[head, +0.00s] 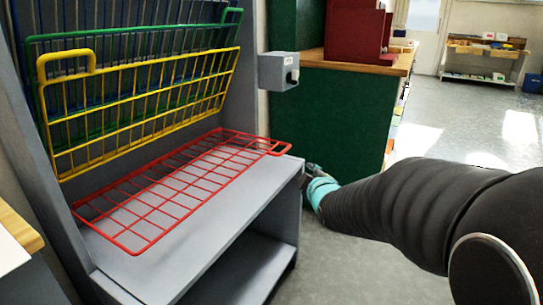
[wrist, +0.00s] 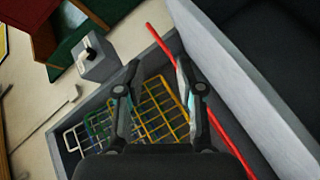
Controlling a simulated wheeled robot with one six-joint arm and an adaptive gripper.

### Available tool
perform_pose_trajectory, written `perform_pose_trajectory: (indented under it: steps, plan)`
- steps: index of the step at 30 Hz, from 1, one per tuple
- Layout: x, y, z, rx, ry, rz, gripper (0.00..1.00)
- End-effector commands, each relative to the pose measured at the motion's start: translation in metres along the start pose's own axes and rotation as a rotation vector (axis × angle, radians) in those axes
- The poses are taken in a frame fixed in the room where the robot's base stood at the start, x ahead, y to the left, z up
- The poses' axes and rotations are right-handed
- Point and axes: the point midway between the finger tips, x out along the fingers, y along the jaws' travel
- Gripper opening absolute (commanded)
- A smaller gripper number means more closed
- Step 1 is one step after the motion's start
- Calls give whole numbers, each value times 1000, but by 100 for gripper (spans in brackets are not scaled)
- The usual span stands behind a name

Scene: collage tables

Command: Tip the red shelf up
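The red wire shelf (head: 185,190) lies about flat on the grey rack (head: 215,240), its small handle loop at the right end near the rack's corner. In the wrist view a red rod of the shelf (wrist: 234,150) runs slantwise past the right finger, which hides part of it. My gripper (wrist: 158,70) is open, with nothing seen held between its fingers. In the head view my arm reaches in from the right to just beyond the rack's right corner. The fingertips are mostly hidden there, and I cannot tell whether a finger touches the shelf.
The yellow (head: 140,105), green (head: 130,90) and blue (head: 100,55) wire shelves stand tipped up behind the red one. A grey box with a dark knob (head: 279,71) is fixed to the rack's right upright. A green cabinet (head: 335,120) stands behind. Open floor lies to the right.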

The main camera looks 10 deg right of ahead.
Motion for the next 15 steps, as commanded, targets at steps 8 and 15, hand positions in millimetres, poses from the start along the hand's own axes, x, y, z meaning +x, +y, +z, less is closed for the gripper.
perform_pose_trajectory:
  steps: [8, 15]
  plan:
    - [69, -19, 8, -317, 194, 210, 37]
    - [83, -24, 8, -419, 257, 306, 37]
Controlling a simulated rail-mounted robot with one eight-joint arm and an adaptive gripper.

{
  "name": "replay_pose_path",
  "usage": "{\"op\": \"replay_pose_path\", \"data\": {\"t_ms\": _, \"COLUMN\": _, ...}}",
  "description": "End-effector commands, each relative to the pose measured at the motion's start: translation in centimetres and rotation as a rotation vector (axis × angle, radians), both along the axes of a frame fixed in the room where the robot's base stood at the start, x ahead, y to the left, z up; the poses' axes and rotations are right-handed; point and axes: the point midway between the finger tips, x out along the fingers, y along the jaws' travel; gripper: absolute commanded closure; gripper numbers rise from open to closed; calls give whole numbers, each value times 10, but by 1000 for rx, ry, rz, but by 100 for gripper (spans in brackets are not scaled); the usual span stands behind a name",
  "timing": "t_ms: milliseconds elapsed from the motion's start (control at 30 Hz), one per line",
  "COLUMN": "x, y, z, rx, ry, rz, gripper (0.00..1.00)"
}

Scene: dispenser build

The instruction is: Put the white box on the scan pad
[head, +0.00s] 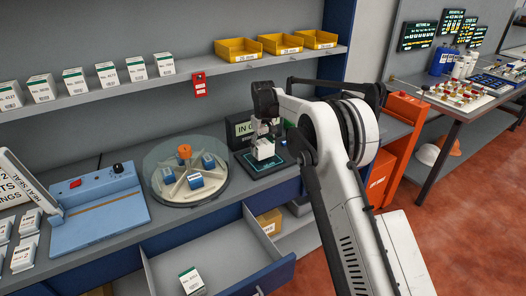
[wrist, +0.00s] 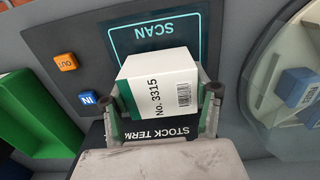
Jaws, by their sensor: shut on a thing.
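The white box (wrist: 160,82) has a green band, a barcode and the label "No. 3315" in the wrist view. It also shows in the head view (head: 263,150). My gripper (wrist: 160,105) is shut on it, one finger on each side. The scan pad (wrist: 128,40) is a dark panel with a teal outline and the word SCAN. It lies under and behind the box in the wrist view, partly covered by it. In the head view the pad (head: 268,165) is beneath the box. I cannot tell whether the box touches the pad.
A round carousel (head: 187,172) with blue-and-white boxes stands left of the pad. A dark display (head: 241,129) stands close behind the gripper. An orange OUT button (wrist: 66,62) and a blue IN button (wrist: 88,97) sit beside the pad. An open drawer (head: 215,262) juts out below the counter.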

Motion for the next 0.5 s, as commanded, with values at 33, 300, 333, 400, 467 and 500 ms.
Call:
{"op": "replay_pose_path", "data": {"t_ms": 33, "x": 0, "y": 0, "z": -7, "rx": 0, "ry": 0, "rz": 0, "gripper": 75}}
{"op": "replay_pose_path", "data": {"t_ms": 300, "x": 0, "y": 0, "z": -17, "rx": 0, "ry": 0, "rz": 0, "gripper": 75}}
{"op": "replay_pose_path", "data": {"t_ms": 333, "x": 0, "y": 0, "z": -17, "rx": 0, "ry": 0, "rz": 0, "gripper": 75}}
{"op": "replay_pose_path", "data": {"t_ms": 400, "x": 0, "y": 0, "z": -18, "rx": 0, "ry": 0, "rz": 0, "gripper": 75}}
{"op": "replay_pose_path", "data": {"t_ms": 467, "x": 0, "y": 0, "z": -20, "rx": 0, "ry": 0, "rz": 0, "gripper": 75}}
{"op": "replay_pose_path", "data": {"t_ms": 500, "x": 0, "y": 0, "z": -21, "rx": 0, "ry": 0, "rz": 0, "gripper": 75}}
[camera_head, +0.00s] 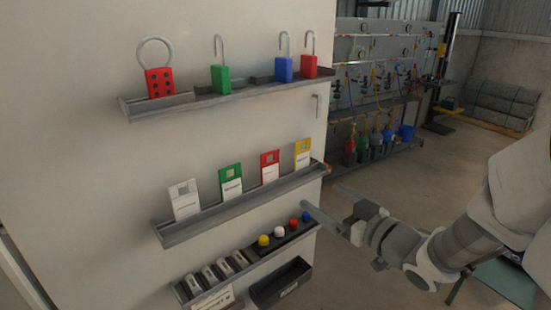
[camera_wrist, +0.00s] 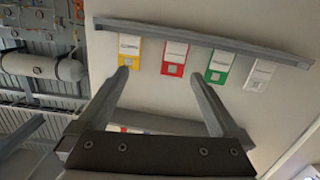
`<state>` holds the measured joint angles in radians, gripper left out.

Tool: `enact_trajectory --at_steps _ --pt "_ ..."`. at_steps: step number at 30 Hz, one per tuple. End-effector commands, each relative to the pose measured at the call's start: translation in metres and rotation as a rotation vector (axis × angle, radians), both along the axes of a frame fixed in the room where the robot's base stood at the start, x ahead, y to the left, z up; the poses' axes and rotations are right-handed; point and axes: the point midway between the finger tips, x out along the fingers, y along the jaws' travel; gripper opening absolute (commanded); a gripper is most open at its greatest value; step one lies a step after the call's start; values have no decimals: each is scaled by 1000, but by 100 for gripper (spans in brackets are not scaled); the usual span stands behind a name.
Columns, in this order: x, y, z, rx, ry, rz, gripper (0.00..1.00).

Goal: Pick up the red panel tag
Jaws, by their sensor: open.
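The red panel tag (camera_head: 269,165) stands in the middle grey rail on the white panel, between a green tag (camera_head: 230,182) and a yellow tag (camera_head: 302,152). A white tag (camera_head: 184,198) stands at the left end. In the wrist view, which looks turned over, the red tag (camera_wrist: 175,57) is ahead, between and beyond the fingertips. My gripper (camera_head: 322,198) is open and empty, to the right of the rail and lower than the red tag in the head view. In the wrist view my gripper (camera_wrist: 158,73) has its two fingers spread, apart from the tags.
The upper rail (camera_head: 190,104) holds a red hasp and green, blue and red padlocks. Below the tag rail (camera_head: 215,212), a lower shelf holds several coloured knobs (camera_head: 279,231) and grey items, with a black bin (camera_head: 281,283) beneath. Open floor lies right of the panel.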

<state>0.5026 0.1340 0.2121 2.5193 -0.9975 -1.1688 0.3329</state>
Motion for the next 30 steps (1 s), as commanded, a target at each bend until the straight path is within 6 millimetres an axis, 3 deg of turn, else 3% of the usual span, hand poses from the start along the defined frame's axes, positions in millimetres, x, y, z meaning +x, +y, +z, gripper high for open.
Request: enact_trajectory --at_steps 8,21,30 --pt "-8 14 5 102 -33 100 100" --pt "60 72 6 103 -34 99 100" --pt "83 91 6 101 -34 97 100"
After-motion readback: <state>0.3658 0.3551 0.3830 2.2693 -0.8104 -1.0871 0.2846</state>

⁂

Exercise description: Copy the records word for word, leaving no picture in the copy.

The output:
[head, +0.00s] 
[wrist, +0.00s] 
Controlling a simulated wheeled robot with one six-joint arm and an adaptive gripper.

### Available tool
perform_pose_trajectory, written `perform_pose_trajectory: (indented under it: steps, plan)`
- steps: index of the step at 30 Hz, from 1, one per tuple
- Layout: x, y, z, rx, ry, rz, gripper (0.00..1.00)
- End-effector commands, each relative to the pose measured at the motion's start: translation in metres along the start pose's own axes and rotation as a rotation vector (axis × angle, radians) in those axes
- The poses are taken in a frame fixed in the room where the robot's base stood at the start, x ahead, y to the left, z up
- The poses' axes and rotations are right-handed
- Point and axes: the point midway between the finger tips, x out along the fingers, y along the jaws' travel
- Gripper opening absolute (commanded)
- A smaller gripper number means more closed
- Step 1 is one step after the motion's start
- Calls give whole numbers, each value times 1000, but by 100 for gripper (spans in brackets are not scaled)
- The usual span stands behind a name

Scene: collage tables

Command: Tip the red shelf up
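The red wire shelf (head: 185,190) lies about flat on the grey rack (head: 215,240), its small handle loop at the right end near the rack's corner. In the wrist view a red rod of the shelf (wrist: 234,150) runs slantwise past the right finger, which hides part of it. My gripper (wrist: 158,70) is open, with nothing seen held between its fingers. In the head view my arm reaches in from the right to just beyond the rack's right corner. The fingertips are mostly hidden there, and I cannot tell whether a finger touches the shelf.
The yellow (head: 140,105), green (head: 130,90) and blue (head: 100,55) wire shelves stand tipped up behind the red one. A grey box with a dark knob (head: 279,71) is fixed to the rack's right upright. A green cabinet (head: 335,120) stands behind. Open floor lies to the right.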

The main camera looks 10 deg right of ahead.
Motion for the next 15 steps, as commanded, targets at steps 8 and 15, hand positions in millimetres, poses from the start along the hand's own axes, x, y, z meaning +x, +y, +z, less is closed for the gripper.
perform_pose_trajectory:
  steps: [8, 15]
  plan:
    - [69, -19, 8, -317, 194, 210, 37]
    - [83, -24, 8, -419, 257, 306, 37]
Controlling a simulated rail-mounted robot with one eight-joint arm and an adaptive gripper.

{
  "name": "replay_pose_path",
  "usage": "{\"op\": \"replay_pose_path\", \"data\": {\"t_ms\": _, \"COLUMN\": _, ...}}",
  "description": "End-effector commands, each relative to the pose measured at the motion's start: translation in centimetres and rotation as a rotation vector (axis × angle, radians), both along the axes of a frame fixed in the room where the robot's base stood at the start, x ahead, y to the left, z up; the poses' axes and rotations are right-handed; point and axes: the point midway between the finger tips, x out along the fingers, y along the jaws' travel; gripper: absolute commanded closure; gripper numbers rise from open to closed; calls give whole numbers, each value times 10, but by 1000 for rx, ry, rz, but by 100 for gripper (spans in brackets are not scaled); the usual span stands behind a name",
  "timing": "t_ms: milliseconds elapsed from the motion's start (control at 30 Hz), one per line",
  "COLUMN": "x, y, z, rx, ry, rz, gripper (0.00..1.00)"
}

Scene: dispenser build

The instruction is: Put the white box on the scan pad
[head, +0.00s] 
[wrist, +0.00s] 
Jaws, by their sensor: shut on a thing.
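The white box (wrist: 160,82) has a green band, a barcode and the label "No. 3315" in the wrist view. It also shows in the head view (head: 263,150). My gripper (wrist: 160,105) is shut on it, one finger on each side. The scan pad (wrist: 128,40) is a dark panel with a teal outline and the word SCAN. It lies under and behind the box in the wrist view, partly covered by it. In the head view the pad (head: 268,165) is beneath the box. I cannot tell whether the box touches the pad.
A round carousel (head: 187,172) with blue-and-white boxes stands left of the pad. A dark display (head: 241,129) stands close behind the gripper. An orange OUT button (wrist: 66,62) and a blue IN button (wrist: 88,97) sit beside the pad. An open drawer (head: 215,262) juts out below the counter.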

Motion for the next 0.5 s, as commanded, with values at 33, 300, 333, 400, 467 and 500 ms.
Call:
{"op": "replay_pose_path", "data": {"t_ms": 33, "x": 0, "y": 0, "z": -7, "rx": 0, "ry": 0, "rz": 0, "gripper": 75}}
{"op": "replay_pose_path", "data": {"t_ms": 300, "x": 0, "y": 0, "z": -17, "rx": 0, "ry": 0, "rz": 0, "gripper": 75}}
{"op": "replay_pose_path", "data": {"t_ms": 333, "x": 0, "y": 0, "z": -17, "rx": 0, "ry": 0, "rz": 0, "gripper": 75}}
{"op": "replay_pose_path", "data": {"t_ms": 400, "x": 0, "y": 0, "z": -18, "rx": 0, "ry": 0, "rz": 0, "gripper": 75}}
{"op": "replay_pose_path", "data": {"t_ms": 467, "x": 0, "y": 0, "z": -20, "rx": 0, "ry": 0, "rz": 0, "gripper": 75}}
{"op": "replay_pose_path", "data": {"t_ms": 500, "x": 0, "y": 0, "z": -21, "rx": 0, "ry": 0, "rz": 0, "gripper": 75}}
[camera_head, +0.00s] 
[camera_wrist, +0.00s] 
`<state>` holds the measured joint angles in radians, gripper left out.

Tool: `enact_trajectory --at_steps _ --pt "_ ..."`. at_steps: step number at 30 Hz, one per tuple. End-effector commands, each relative to the pose measured at the call's start: translation in metres and rotation as a rotation vector (axis × angle, radians), both along the axes of a frame fixed in the room where the robot's base stood at the start, x ahead, y to the left, z up; the poses' axes and rotations are right-handed; point and axes: the point midway between the finger tips, x out along the fingers, y along the jaws' travel; gripper opening absolute (commanded); a gripper is most open at its greatest value; step one lies a step after the call's start; values have no decimals: each is scaled by 1000, but by 100 for gripper (spans in brackets are not scaled); the usual span stands behind a name.
Columns, in this order: x, y, z, rx, ry, rz, gripper (0.00..1.00).

Goal: Pick up the red panel tag
Jaws, by their sensor: open.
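The red panel tag (camera_head: 269,165) stands in the middle grey rail on the white panel, between a green tag (camera_head: 230,182) and a yellow tag (camera_head: 302,152). A white tag (camera_head: 184,198) stands at the left end. In the wrist view, which looks turned over, the red tag (camera_wrist: 175,57) is ahead, between and beyond the fingertips. My gripper (camera_head: 322,198) is open and empty, to the right of the rail and lower than the red tag in the head view. In the wrist view my gripper (camera_wrist: 158,73) has its two fingers spread, apart from the tags.
The upper rail (camera_head: 190,104) holds a red hasp and green, blue and red padlocks. Below the tag rail (camera_head: 215,212), a lower shelf holds several coloured knobs (camera_head: 279,231) and grey items, with a black bin (camera_head: 281,283) beneath. Open floor lies right of the panel.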

<state>0.5026 0.1340 0.2121 2.5193 -0.9975 -1.1688 0.3329</state>
Motion for the next 30 steps (1 s), as commanded, a target at each bend until the straight path is within 6 millimetres an axis, 3 deg of turn, else 3% of the usual span, hand poses from the start along the defined frame's axes, positions in millimetres, x, y, z meaning +x, +y, +z, gripper high for open.
Request: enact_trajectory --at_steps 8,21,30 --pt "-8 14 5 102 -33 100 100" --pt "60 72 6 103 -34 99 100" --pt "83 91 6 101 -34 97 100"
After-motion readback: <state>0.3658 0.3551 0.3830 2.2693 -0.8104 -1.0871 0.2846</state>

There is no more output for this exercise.